--- start Given records ---
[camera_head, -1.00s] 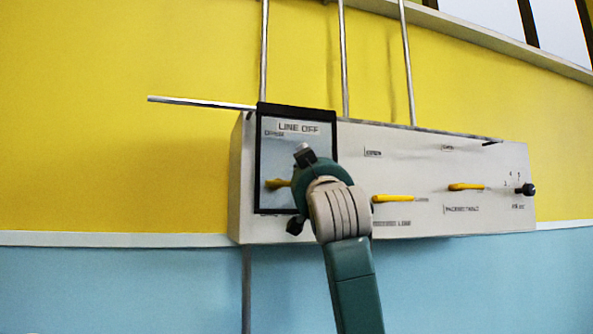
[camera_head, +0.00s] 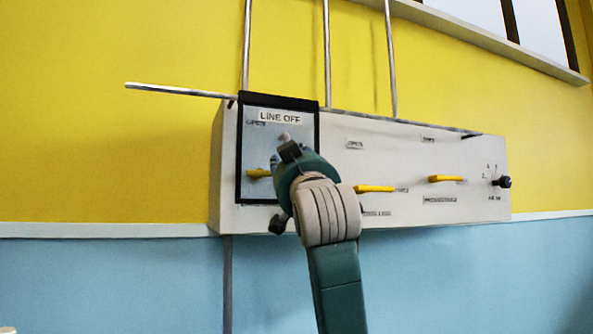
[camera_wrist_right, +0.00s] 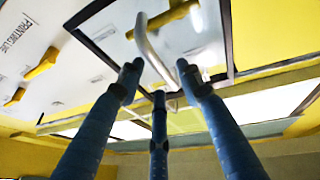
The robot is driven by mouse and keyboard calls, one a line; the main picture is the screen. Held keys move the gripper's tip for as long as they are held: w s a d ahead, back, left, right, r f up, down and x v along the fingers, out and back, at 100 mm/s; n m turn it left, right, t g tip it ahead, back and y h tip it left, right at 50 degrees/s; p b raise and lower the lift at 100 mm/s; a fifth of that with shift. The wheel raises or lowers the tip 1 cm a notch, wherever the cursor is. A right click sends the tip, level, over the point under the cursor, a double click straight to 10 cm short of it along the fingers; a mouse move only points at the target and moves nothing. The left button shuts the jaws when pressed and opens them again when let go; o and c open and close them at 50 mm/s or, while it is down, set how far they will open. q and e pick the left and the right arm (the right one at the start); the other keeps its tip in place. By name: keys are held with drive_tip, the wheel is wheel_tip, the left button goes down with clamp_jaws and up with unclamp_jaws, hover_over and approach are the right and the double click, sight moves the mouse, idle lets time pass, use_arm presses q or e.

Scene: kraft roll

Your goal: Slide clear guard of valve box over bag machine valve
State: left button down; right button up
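The white valve box (camera_head: 420,160) is mounted on the wall. The clear guard (camera_head: 278,148), black-framed and labelled LINE OFF, stands in front of its leftmost valve, whose yellow handle (camera_head: 258,173) shows through. The right wrist view shows the guard (camera_wrist_right: 120,45) with its curved metal handle (camera_wrist_right: 152,45). My right gripper (camera_head: 284,184) is at the guard's lower right. Its fingers (camera_wrist_right: 158,80) are spread around the handle, with visible gaps; contact is unclear. My left gripper is not in view.
Two more yellow valve handles (camera_head: 375,189) (camera_head: 446,179) and a black knob (camera_head: 502,182) lie to the right on the box. A metal rod (camera_head: 180,90) extends left from the box top. Vertical pipes (camera_head: 327,55) rise above. Wall space left of the box is free.

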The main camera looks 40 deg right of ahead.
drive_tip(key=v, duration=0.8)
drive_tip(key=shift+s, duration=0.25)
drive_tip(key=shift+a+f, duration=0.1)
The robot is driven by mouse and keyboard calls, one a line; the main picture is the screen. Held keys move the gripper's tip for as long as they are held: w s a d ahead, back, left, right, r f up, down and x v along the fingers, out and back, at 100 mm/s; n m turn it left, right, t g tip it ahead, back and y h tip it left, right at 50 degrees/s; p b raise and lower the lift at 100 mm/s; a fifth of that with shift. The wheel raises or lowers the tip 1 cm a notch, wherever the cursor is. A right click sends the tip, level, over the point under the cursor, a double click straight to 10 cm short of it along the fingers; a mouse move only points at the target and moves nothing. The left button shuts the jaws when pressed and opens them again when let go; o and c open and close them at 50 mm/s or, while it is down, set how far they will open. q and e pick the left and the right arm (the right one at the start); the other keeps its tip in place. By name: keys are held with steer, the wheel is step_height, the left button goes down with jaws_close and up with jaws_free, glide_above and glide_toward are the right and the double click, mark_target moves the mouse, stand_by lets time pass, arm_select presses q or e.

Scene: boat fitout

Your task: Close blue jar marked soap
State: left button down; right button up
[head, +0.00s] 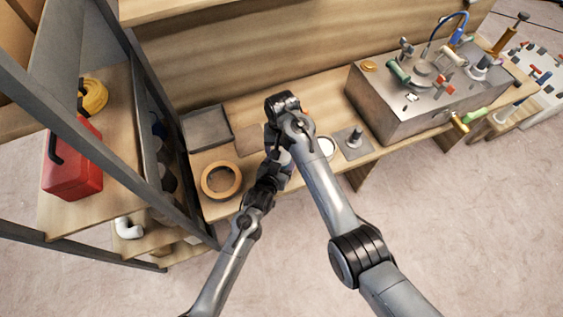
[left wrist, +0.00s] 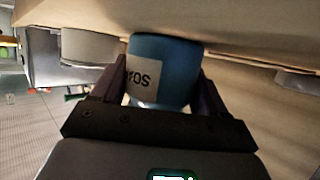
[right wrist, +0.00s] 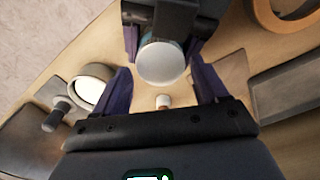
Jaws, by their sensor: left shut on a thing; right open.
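A blue jar (left wrist: 172,68) with a white label, partly readable and upside down in the left wrist view, stands between the fingers of my left gripper (left wrist: 155,82). The left gripper is shut on its sides. A pale band shows at the jar's end away from the bench. In the right wrist view a round white top (right wrist: 162,62) faces me; I cannot tell how firmly it sits on the jar.
The bench holds a wooden ring (head: 207,190), a dark tray (head: 207,128), a white-topped round container (right wrist: 90,84), and a plate with a post (head: 354,140). A small brown-and-white piece (right wrist: 162,102) lies near the jar. A metal box unit (head: 390,112) stands to the right, shelves to the left.

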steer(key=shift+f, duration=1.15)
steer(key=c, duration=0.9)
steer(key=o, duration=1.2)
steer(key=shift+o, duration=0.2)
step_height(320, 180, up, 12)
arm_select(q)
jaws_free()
--- end Given records ---
■ Task objective: Gather up the lines containing the word "Your" from these records and copy them.

■ Answer to the exercise:
Your goal: Slide clear guard of valve box over bag machine valve
Your task: Close blue jar marked soap

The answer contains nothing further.